The photo above is of a building on a street corner in Manheim, Germany. Peeta painted it for the 2019 Stadt.Wand.Kunst mural project and by using different shades of blue, grey and white, he managed to create an illusion of a shape-shifting structure. “I loved this building since the beginning and I tried my best to combine multidisciplinary skills to transform it while keeping its original taste,” the artist shared on his Instagram. When asked about where the inspiration for his artworks comes from, Peeta told: “I’ve taken inspiration from different disciplines such as design and architecture, as far as from several artists both belonging to the graffiti world and not but, mostly, what inspires me when painting is the observation of the surrounding context.”
“My aim is always to create a dialogue with the structural and cultural parameters of the surrounding context”
“I used to paint on walls with sprays and on canvas with [an] airbrush for a long time but it has been years now since I’ve permanently substituted sprays with acrylics, brushes, and rolls as far as I use oil to paint on canvases.” As for the time, that takes up painting a mural, Peeta says that “It surely depends on its size.” “I manage to paint a wall in one day but I need 20 days in order to paint a façade. Recently, I’ve [been] mostly involved in large scale mural projects (100-300 sqm) so the average time it takes me to fulfill them is 10-15 days,” the Italian artist added.

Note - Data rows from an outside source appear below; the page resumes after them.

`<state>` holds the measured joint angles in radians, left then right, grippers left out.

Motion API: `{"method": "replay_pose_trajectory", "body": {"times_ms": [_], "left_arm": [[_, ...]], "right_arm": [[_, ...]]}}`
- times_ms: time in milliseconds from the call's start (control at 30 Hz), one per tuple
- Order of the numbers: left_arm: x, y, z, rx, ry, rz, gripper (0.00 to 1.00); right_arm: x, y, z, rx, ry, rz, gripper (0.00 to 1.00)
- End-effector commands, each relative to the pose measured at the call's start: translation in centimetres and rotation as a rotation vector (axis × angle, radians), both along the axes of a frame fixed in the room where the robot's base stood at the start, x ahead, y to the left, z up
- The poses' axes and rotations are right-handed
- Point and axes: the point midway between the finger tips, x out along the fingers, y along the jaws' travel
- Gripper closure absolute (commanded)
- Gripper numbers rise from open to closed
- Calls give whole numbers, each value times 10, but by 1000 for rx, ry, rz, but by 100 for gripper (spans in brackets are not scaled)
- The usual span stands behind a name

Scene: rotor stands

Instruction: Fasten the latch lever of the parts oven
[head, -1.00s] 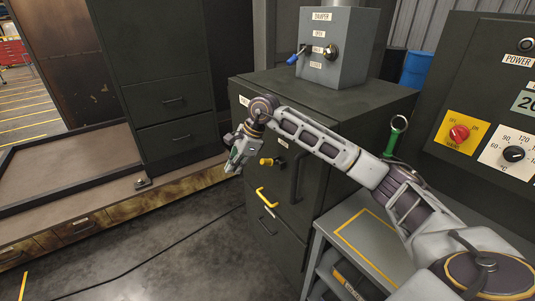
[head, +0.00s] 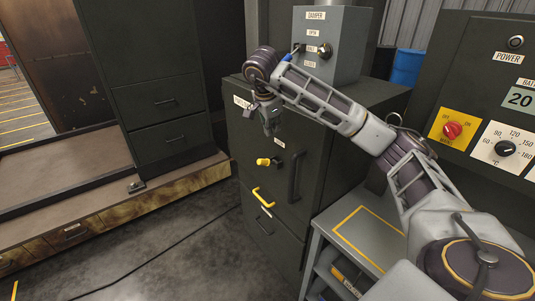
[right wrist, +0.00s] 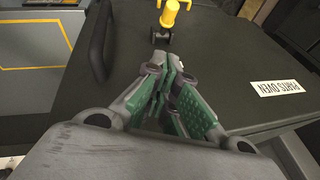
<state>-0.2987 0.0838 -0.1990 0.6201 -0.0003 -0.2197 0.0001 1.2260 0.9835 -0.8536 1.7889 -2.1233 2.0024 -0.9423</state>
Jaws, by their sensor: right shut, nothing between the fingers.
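The parts oven (head: 236,140) is a dark cabinet with its door shut or nearly so; I cannot tell which. Its latch lever (head: 263,161) has a yellow grip on a dark pivot and points left in the head view. In the right wrist view the lever's yellow grip (right wrist: 172,14) shows at the top, past my fingertips. My right gripper (head: 271,128) is above the lever, apart from it and in front of the door's upper part. Its green-padded fingers (right wrist: 172,75) are shut and empty. My left gripper is not in view.
A black upright door handle (head: 294,177) is right of the lever. A yellow handle (head: 263,198) is below. The damper box (head: 332,45) stands on top. A grey side table (head: 365,232) and a control panel (head: 490,110) are at the right.

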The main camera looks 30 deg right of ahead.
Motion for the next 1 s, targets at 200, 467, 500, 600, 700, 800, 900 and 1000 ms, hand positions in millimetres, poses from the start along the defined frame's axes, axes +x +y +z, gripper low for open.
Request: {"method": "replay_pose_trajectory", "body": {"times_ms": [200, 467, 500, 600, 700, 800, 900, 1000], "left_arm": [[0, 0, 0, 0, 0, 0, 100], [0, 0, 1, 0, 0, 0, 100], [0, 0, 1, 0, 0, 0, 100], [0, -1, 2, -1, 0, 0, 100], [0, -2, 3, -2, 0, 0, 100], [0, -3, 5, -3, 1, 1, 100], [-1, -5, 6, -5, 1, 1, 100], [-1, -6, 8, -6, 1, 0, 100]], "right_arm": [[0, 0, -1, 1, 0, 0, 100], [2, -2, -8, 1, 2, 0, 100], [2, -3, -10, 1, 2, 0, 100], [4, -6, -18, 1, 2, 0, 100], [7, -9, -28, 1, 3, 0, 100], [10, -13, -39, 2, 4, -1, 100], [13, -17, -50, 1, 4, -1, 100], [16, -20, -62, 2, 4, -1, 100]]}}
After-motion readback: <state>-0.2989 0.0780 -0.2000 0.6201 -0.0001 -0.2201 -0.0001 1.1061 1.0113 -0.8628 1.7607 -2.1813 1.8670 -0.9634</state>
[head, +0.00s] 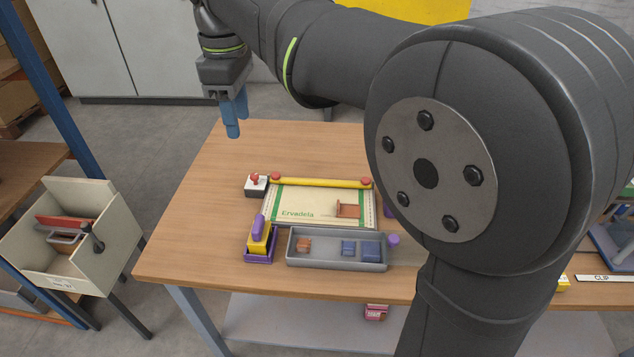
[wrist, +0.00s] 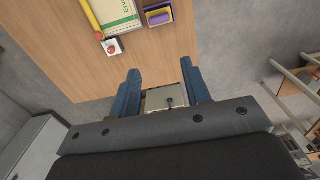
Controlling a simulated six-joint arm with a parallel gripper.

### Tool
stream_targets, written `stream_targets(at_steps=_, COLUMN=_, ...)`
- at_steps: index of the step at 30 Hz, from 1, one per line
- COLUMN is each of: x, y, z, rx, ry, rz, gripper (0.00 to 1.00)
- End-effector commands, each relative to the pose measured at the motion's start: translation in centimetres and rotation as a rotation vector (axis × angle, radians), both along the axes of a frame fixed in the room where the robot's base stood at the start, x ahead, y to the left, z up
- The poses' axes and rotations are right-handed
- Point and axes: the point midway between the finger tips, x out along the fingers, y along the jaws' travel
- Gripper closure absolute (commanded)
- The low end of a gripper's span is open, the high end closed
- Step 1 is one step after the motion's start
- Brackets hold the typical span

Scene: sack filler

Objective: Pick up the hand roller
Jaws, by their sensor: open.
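A yellow block with a purple grip on top (head: 258,237) sits in a purple holder (head: 262,258) at the table's front left; I cannot tell for sure whether it is the hand roller. It also shows at the top of the wrist view (wrist: 159,17). A yellow bar with red ends (head: 322,183) lies across the far end of a flat sack marked "Ervadela" (head: 290,201). My gripper (head: 237,118) is open and empty, with blue fingers pointing down, above the table's far left part, apart from everything. The fingers also show in the wrist view (wrist: 160,70).
A white box with a red button (head: 256,187) stands left of the sack. A grey tray (head: 336,262) with small blocks lies in front of it. A brown piece (head: 348,210) lies on the sack. A beige bin (head: 40,255) stands off the table's left side. The table's far left is bare.

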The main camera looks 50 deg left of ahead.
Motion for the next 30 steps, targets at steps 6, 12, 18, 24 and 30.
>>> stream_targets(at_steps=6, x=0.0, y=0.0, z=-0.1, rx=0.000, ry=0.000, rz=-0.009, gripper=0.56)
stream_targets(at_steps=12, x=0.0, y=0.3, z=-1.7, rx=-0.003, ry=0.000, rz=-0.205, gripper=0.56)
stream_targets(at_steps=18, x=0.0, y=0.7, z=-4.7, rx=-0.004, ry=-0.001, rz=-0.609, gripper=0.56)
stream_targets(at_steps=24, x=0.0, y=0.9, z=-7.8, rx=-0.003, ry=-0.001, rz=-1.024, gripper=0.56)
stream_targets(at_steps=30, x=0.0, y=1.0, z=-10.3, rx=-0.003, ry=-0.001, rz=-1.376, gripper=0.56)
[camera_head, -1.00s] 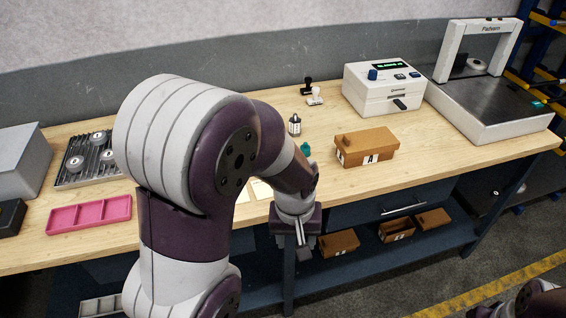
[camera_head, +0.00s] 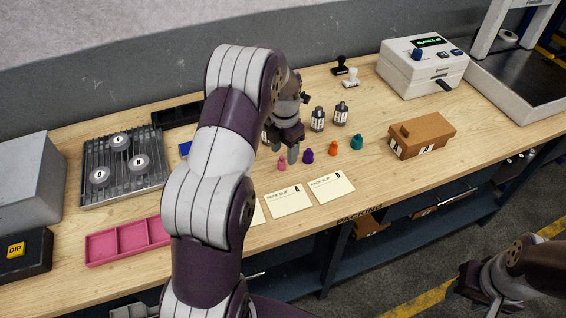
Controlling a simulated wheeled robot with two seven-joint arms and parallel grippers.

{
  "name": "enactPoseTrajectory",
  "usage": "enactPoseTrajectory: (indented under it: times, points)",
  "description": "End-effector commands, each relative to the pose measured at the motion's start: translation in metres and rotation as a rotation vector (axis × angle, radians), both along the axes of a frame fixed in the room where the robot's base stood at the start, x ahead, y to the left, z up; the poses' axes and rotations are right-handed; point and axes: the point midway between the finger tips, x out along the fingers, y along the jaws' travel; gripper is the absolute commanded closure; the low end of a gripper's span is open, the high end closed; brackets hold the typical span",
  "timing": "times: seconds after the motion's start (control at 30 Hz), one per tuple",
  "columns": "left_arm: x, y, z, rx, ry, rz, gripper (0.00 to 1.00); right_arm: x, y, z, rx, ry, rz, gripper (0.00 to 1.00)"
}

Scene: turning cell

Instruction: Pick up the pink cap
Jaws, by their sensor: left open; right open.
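The pink cap (camera_head: 282,164) stands on the wooden table in the middle of the head view, at the left end of a row of small caps. My left gripper (camera_head: 285,154) points down just above and behind it, its fingers apart; whether they touch the cap cannot be told. The purple cap (camera_head: 308,156), orange cap (camera_head: 333,148) and teal cap (camera_head: 357,142) stand to the right. My right gripper (camera_head: 478,283) is low at the right edge, beyond the table's front edge, away from the caps.
Dark bottles (camera_head: 340,113) stand behind the caps. Pack slips (camera_head: 289,201) lie in front. A pink tray (camera_head: 104,246) and a rack with round parts (camera_head: 152,185) are at left. A brown box (camera_head: 440,132) and a white device (camera_head: 423,70) are at right.

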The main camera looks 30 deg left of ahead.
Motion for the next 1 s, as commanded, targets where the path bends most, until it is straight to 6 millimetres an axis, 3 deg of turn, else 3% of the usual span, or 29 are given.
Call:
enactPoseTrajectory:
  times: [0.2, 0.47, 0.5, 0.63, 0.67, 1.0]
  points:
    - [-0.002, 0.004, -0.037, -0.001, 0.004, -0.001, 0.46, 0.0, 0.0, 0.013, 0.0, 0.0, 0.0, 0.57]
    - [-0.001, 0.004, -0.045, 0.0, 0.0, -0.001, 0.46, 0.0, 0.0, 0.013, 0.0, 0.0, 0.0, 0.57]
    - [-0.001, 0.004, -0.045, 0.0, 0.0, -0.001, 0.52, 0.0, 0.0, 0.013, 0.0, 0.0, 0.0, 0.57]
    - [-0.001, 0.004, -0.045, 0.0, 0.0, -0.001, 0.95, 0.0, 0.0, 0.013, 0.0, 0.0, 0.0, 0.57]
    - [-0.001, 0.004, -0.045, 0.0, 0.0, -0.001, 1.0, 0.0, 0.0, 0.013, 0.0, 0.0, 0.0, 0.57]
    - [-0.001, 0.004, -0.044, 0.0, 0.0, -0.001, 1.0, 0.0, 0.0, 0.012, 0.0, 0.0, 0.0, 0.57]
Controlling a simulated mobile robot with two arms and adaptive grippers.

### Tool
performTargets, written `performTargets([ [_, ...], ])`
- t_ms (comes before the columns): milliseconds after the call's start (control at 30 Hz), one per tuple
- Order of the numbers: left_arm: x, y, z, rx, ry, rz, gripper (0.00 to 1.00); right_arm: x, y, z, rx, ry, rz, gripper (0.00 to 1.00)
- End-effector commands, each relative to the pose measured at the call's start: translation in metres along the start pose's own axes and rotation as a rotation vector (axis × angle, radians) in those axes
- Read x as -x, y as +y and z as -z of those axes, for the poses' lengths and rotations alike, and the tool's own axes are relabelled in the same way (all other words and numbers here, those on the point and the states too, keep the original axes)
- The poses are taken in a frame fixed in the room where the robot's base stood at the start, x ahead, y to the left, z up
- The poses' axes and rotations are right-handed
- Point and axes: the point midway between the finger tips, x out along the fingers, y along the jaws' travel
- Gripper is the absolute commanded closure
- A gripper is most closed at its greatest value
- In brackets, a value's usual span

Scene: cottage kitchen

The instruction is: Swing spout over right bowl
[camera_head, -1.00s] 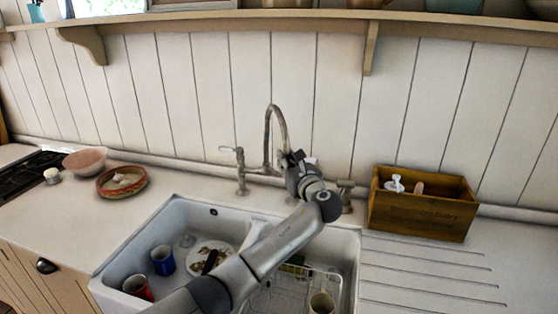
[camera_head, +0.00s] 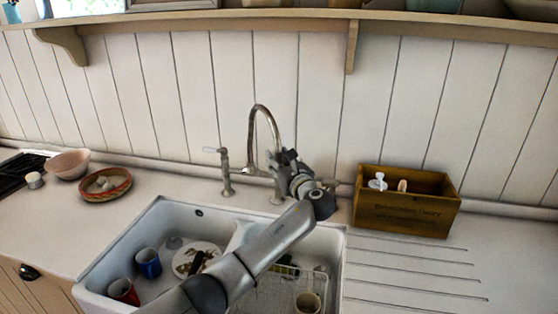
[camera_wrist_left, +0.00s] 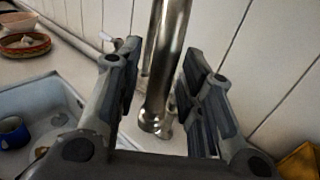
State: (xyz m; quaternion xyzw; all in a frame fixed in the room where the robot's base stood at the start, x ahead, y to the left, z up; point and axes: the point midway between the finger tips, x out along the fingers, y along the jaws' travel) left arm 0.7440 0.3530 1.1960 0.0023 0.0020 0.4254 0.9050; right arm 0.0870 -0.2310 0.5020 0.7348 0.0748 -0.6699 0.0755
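The metal gooseneck spout (camera_head: 256,114) rises behind the double sink, its arch above my left gripper. My left gripper (camera_head: 284,156) is at the tap's pipe, low on the arch. In the left wrist view, the upright metal pipe (camera_wrist_left: 167,58) stands between the two spread fingers of my left gripper (camera_wrist_left: 165,85), with a gap at the left finger; contact on the right is unclear. My arm covers much of the bowl divider. My right gripper is not in view.
The left bowl holds a blue mug (camera_head: 148,262), a red mug (camera_head: 124,291) and a dirty plate (camera_head: 186,262). A tap handle (camera_head: 225,172) stands left of the spout. A wooden box (camera_head: 405,215) stands right of the sink. The grooved drainboard (camera_head: 415,270) is clear.

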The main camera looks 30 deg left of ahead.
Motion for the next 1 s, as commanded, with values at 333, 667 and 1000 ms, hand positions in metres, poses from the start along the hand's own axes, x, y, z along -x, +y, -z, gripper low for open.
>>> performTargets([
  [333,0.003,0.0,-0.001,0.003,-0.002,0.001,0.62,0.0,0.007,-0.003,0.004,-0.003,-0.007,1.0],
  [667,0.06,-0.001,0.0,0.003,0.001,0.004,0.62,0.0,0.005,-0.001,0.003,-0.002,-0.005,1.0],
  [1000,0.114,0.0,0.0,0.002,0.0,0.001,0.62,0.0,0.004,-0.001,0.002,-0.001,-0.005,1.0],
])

“I want to neutralize preconceptions and urge the emergence of new perspectives”
Peeta told that he painted his first mural back in 1993. It was “a small wall fencing private propriety next to the house where I grew up.” However, Peeta is also working with other mediums of art as a form of expression: “I also create sculptures which are a big part of my production and of my study on 3D shapes and volumes.”
“Through my anamorphic works, I redesign the volumes of any kind of surface involved”
“Constantly running in parallel with my mural and painting activity, the role of sculpture comes to be essential for my overall production as it represents for me direct contact with three-dimensionality in order to understand the rules of light and shadows and to reproduce them,” the artist reveals.